LPC’s primary objective is to reduce the bit-rate of the final resynthesized file. However, when seeing my implementation, I notice that my generated files are significantly larger than my pre-recorded ones. There is a possibility that Apple’s algorithm for creating .m4a files on “Voice Memos” is significantly more space efficient than my LPC algorithm. It may be more useful to use “.wav” files rather than “.m4a” files to fully view LPC’s compression.

Conclusions and Future Work

This project allowed me to explore a specific speech synthesis algorithm at the forefront of speech processing. I successfully implemented the algorithm and created a practical script for users to experiment with. While MATLAB’s shortcomings made me adjust my project, I still maintained my previously mentioned goals.

In future work, I would like to keep exploring different speech synthesis techniques beyond LPC. I could look into formant-based synthesis and even machine learning methods for speech synthesis with Hidden Markov Models and Deep Learning. I would also like to add more features to this script specifically, like pitch bending. To get the GUI that I want, I would have to transfer this project off MATLAB into a different programming language, such as C++ or Python.

References

MathWorks. 2022. “LPC Analysis and Synthesis of Speech.” MathWorks. Accessed April 7, 2022. https://www.mathworks.com/help/dsp/ug/lpc-analysis-and-synthesis-of-speech.html.

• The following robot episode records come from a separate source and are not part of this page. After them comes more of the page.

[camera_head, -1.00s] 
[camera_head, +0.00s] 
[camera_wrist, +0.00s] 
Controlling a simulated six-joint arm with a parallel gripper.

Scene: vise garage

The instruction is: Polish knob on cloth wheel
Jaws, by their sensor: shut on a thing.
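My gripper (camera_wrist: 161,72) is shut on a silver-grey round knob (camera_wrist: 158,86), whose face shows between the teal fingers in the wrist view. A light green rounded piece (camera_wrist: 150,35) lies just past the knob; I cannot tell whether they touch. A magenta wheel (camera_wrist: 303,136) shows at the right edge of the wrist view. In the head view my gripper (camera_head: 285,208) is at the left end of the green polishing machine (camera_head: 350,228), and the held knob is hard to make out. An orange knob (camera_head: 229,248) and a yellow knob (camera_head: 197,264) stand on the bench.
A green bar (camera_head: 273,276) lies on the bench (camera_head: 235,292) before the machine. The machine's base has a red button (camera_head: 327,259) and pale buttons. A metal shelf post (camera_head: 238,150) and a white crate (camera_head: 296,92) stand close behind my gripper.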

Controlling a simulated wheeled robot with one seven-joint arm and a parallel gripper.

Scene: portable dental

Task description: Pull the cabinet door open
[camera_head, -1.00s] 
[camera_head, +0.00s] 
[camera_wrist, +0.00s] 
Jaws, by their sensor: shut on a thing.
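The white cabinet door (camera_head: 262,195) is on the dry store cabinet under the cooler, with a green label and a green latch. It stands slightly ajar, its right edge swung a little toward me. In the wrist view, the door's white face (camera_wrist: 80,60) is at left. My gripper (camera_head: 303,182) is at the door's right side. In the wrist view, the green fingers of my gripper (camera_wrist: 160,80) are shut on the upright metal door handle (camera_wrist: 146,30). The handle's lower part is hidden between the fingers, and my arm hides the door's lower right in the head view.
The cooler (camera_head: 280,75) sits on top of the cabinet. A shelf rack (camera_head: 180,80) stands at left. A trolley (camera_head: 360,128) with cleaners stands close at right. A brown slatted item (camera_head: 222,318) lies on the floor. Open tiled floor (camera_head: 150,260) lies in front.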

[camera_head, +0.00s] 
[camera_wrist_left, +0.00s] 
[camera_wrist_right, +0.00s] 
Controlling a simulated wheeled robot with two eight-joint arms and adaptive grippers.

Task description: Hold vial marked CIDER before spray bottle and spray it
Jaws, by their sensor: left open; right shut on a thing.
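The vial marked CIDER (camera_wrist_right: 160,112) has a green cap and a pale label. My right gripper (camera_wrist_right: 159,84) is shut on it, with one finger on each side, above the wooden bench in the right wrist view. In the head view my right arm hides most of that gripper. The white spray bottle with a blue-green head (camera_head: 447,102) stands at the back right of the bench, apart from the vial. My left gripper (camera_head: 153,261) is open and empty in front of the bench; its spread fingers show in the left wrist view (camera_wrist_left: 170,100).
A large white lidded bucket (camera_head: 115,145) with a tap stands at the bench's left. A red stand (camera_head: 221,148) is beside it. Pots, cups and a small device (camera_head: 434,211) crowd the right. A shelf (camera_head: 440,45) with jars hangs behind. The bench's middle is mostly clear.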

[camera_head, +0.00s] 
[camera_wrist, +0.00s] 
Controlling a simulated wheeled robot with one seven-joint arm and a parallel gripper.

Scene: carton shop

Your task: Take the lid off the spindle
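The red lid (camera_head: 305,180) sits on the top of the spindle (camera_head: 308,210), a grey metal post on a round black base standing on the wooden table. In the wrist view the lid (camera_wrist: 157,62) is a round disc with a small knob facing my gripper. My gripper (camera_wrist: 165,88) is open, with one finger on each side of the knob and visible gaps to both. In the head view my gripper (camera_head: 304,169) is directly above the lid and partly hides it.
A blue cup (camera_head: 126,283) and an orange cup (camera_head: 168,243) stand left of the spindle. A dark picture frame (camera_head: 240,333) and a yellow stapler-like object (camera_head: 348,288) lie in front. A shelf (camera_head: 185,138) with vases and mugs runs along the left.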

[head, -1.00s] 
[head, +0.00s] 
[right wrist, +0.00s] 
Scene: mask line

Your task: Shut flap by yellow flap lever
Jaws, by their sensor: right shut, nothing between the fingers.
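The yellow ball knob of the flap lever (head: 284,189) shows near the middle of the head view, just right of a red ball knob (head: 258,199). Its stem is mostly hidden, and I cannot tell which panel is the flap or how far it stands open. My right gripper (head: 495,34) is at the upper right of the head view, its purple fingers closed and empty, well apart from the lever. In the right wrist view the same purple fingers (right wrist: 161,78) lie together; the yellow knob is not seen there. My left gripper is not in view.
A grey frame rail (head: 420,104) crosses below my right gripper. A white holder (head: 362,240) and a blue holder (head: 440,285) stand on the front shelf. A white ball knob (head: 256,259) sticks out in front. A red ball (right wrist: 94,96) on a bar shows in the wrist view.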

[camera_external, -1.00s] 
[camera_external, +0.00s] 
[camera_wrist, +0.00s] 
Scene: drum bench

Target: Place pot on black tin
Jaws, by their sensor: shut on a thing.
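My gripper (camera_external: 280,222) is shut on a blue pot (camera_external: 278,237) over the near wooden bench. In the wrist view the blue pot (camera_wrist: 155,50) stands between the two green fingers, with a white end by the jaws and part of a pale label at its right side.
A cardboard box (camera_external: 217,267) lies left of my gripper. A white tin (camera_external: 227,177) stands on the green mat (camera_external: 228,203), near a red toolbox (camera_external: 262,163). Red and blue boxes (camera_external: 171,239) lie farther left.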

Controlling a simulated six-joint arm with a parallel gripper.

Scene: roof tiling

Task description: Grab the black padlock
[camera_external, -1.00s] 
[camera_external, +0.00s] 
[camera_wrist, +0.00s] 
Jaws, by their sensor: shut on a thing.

MathWorks. 2022. “Record from sound card.” MathWorks. Accessed April 9, 2022. https://www.mathworks.com/help/audio/ref/audiodevicereader-system-object.html.

O’Shaughnessy, Douglas. 1998. “Linear Predictive Coding.” IEEE Potentials 7 (1): 29-32.

Sawant, G., A. Singh, K. Kadam, R. Mazarello, and P. Dumane. 2010. “Speech Synthesis Using LPC.” In Proceedings of the International Conference and Workshop of Emerging Trends in Technology, 515-517.